Земную жизнь пройдя намного далее половины, я по-прежнему считаю его лучшим из людей. Больше всего на его примере основалась моя вера в возможность человеческого совершенства. Понимаемого не с сухой докторальностью, а исходя именно из представления о полноте житья-бытья.

Не знаю, всегда ли Шварц был таким. Но, взглянув ему в глаза, я верил: несмотря на трудную, порой жестокую свою жизнь, он сумел задуманное совершить и все, что положено человеку, вволю пережить и испытать, вместить, перечувствовать, обдумать. То есть все это не прошло, не проехало, а было с ним, в нем.

Не было знаков неудачливости, обиженности, обойденности. А обид, и непонимания, и умалчивания встретилось много. Я еще о них скажу. Но начинать с них было бы неправильно.

Сравниваю Евгения Львовича с другими близживущими.

Как все-таки часто мы бываем на удивление топорны! — думаю я и горюю. Сколько нелепых ошибок сделано и вновь совершается. Сколько в нас внутренней несерьезности, неестественности, невнимания, негибкости, нечуткости; и еще «не» да «не»…

Евгений Львович же был из тех пока, увы, немногих, кто сотворяет свою жизнь. Он час за часом строил себя сам, и строилась его жизнь с огромной затратой сил, однако же не производящей, как мне казалось, нервную тряску ни в самом Шварце, ни вокруг него. Каждый час его жизни поистине был сотворен. С умом и вкусом.

Дурное воображение опять останавливает мою руку.

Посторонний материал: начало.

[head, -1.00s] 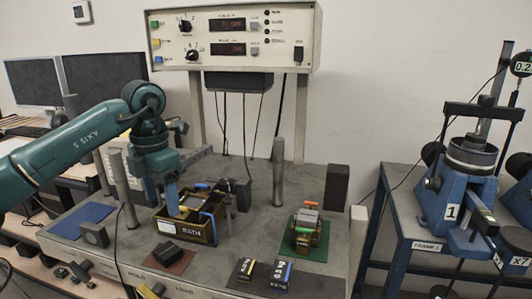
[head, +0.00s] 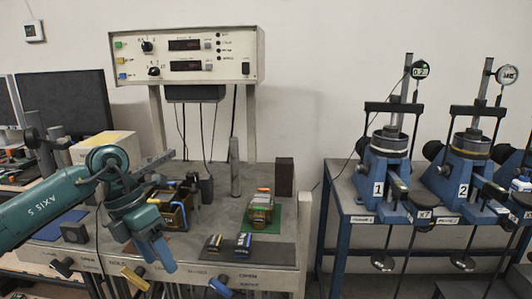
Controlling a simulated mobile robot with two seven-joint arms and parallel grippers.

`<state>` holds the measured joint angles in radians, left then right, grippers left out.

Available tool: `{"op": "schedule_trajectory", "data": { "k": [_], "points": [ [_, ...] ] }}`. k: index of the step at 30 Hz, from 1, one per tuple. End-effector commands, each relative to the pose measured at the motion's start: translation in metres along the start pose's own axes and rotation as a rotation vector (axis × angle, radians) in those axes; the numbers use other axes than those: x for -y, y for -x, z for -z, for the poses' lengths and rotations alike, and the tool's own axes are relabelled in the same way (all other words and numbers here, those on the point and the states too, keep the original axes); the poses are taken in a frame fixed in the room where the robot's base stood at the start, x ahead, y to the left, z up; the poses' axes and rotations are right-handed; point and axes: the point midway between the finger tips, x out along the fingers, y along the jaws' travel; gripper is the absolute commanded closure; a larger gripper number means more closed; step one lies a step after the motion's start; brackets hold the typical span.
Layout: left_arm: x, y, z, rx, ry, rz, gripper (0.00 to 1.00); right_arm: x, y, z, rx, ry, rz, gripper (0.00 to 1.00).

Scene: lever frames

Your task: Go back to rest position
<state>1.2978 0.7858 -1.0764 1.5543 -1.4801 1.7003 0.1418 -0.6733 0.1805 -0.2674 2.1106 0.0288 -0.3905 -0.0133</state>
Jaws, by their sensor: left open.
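My left arm comes in from the left, and its teal wrist hangs over the front left of the bench. My left gripper (head: 158,258) points down with blue fingers, in front of the bench's front edge. It is open and I see nothing between its fingers. The brass-coloured bath box (head: 175,215) stands behind and to the right of the gripper, apart from it, partly covered by my wrist. My right gripper is not in view.
The grey bench (head: 225,195) carries a control panel (head: 187,56) on posts, a small device on a green mat (head: 277,217), and small dark boxes (head: 243,240). Knobs (head: 134,278) stick out of its front. Blue lever frames 1 (head: 386,170) and 2 (head: 468,170) stand on a table at right.

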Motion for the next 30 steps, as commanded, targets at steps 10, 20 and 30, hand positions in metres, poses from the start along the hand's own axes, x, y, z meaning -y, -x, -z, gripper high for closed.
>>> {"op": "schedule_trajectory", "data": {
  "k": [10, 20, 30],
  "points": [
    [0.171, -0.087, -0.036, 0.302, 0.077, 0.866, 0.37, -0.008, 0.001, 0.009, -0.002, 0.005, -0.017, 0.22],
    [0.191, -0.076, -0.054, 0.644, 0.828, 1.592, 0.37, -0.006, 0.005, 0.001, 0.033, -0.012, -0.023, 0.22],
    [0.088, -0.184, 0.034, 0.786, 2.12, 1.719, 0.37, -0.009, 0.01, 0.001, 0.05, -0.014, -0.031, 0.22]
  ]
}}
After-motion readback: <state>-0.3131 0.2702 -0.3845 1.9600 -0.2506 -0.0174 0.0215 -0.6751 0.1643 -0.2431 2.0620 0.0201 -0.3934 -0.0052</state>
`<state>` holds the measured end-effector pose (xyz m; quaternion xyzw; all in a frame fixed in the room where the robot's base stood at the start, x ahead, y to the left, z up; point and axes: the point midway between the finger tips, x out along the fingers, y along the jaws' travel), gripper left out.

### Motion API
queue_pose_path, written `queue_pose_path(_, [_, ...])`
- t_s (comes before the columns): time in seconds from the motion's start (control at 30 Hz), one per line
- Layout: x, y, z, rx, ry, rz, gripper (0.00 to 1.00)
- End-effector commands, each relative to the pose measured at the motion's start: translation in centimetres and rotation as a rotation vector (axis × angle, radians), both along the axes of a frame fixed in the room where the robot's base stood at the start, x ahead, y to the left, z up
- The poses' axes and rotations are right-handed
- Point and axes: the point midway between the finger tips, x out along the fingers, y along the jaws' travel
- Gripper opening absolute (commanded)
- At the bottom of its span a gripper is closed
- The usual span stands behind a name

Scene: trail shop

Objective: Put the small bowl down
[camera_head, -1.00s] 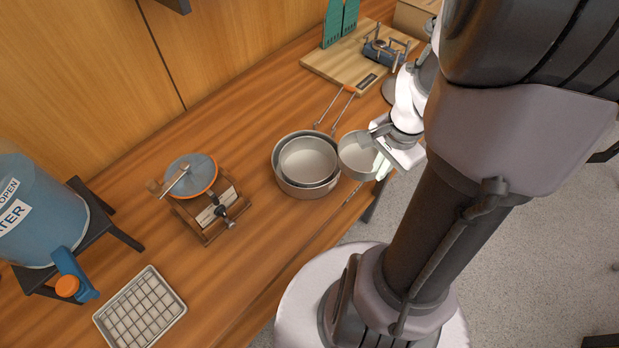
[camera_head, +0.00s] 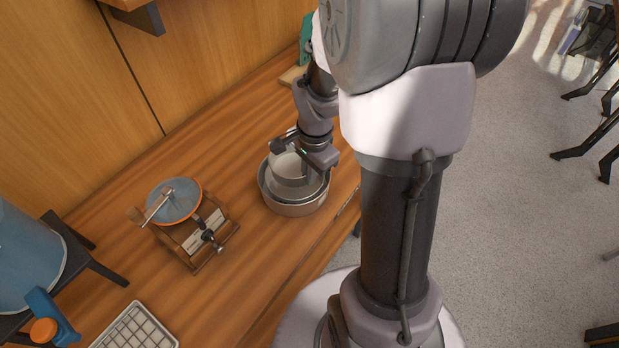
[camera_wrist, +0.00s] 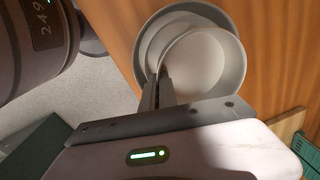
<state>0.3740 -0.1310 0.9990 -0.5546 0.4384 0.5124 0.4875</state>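The small bowl (camera_head: 287,168) is a pale metal bowl, over or inside the two nested metal pans; I cannot tell whether it touches them. It also shows in the wrist view (camera_wrist: 206,62), overlapping the pans. The larger outer pan (camera_head: 292,208) stands on the wooden counter, with the middle pan (camera_head: 312,191) inside it. My gripper (camera_head: 301,156) is over the pans from above and behind. In the wrist view its fingers (camera_wrist: 160,88) are close together on the bowl's near left rim. The wrist partly hides the bowl in the head view.
Left of the pans is a small wooden stand with an orange-rimmed blue disc (camera_head: 174,200). A blue water container (camera_head: 30,265) on a dark stand and a wire-grid tray (camera_head: 135,330) are farther left. The counter (camera_head: 255,245) in front of the pans is clear.

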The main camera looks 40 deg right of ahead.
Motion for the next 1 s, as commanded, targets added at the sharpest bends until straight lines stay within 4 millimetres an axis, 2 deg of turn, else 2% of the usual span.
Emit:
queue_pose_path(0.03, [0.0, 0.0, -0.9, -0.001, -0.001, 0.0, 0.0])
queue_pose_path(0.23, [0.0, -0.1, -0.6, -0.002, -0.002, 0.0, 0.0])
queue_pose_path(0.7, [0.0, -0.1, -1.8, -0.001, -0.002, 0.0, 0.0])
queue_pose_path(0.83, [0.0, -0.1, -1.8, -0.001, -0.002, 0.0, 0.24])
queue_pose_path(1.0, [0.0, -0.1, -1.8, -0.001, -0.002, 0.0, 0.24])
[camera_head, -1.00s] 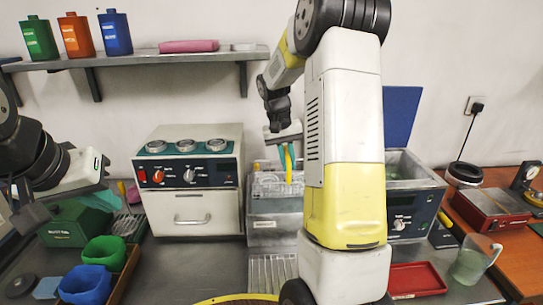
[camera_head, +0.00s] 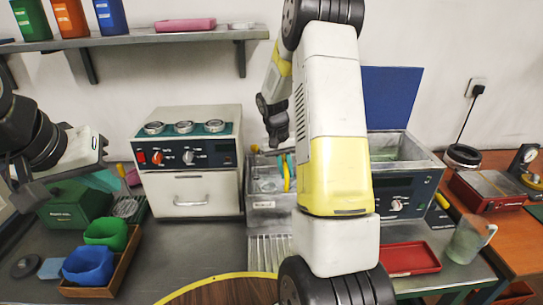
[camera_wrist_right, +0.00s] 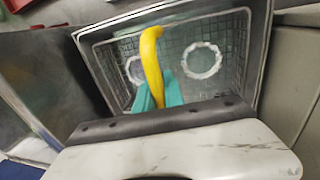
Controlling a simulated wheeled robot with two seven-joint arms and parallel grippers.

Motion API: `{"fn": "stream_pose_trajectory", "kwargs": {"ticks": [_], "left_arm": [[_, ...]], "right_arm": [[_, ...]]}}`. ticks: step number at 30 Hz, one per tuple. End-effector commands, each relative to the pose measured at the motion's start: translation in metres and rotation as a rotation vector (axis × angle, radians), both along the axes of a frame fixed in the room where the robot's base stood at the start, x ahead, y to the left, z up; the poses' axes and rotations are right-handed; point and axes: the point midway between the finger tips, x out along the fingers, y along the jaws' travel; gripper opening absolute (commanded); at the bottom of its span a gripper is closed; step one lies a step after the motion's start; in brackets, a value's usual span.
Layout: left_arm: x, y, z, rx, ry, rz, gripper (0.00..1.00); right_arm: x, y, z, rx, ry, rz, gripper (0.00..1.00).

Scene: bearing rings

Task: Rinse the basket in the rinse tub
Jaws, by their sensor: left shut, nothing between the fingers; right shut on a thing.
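The wire-mesh basket (camera_wrist_right: 225,45) fills the middle of the right wrist view, with pale rings (camera_wrist_right: 201,61) on its floor and a yellow handle (camera_wrist_right: 151,65). My right gripper (camera_wrist_right: 158,97) has teal fingers and is shut on the handle. In the head view my right gripper (camera_head: 286,172) is over the metal rinse tub (camera_head: 267,203), left of my right arm. The basket sits low within the tub's walls there, small and partly hidden. I cannot tell whether it touches the tub floor. My left gripper (camera_head: 106,180) is shut and empty at the far left.
A lidded cleaner (camera_head: 405,195) with an open blue lid (camera_head: 392,95) stands to the right. A white dial unit (camera_head: 190,165) stands to the left. A red tray (camera_head: 408,258), a clear jug (camera_head: 470,238) and blue (camera_head: 88,267) and green (camera_head: 105,233) bins are nearby.

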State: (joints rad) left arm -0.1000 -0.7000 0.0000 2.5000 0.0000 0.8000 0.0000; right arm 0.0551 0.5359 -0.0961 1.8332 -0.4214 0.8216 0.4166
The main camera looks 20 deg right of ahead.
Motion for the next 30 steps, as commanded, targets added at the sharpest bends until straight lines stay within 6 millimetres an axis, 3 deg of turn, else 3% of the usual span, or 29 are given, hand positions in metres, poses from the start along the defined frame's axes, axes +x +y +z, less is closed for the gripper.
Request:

Нет, нет, вы поступите совершенно неправильно, если представите себе, читая мой рассказ, кого-то монументального, отдающего должное несомненной собственной недюжинности, неустанно и многозначительно очерчивающего вокруг себя священный круг, дабы не слиться с прочими.

Одна знакомая дама назвала Евгения Львовича, любя, шармером — словом французским (сравните более вошедший в наш обиход «шарм»). Что ж, можно, вероятно, и так сказать при желании.

Он был почти профессионально обаятелен. Со всем, что его занимало, он вступал в особые отношения, простые и славные, тесные, открытые. Всегда находился естественный ход к другому. И этот найденный ход лечил его самого, снимал многие душевные муки, хотя, ясно, вовсе устранить их не мог.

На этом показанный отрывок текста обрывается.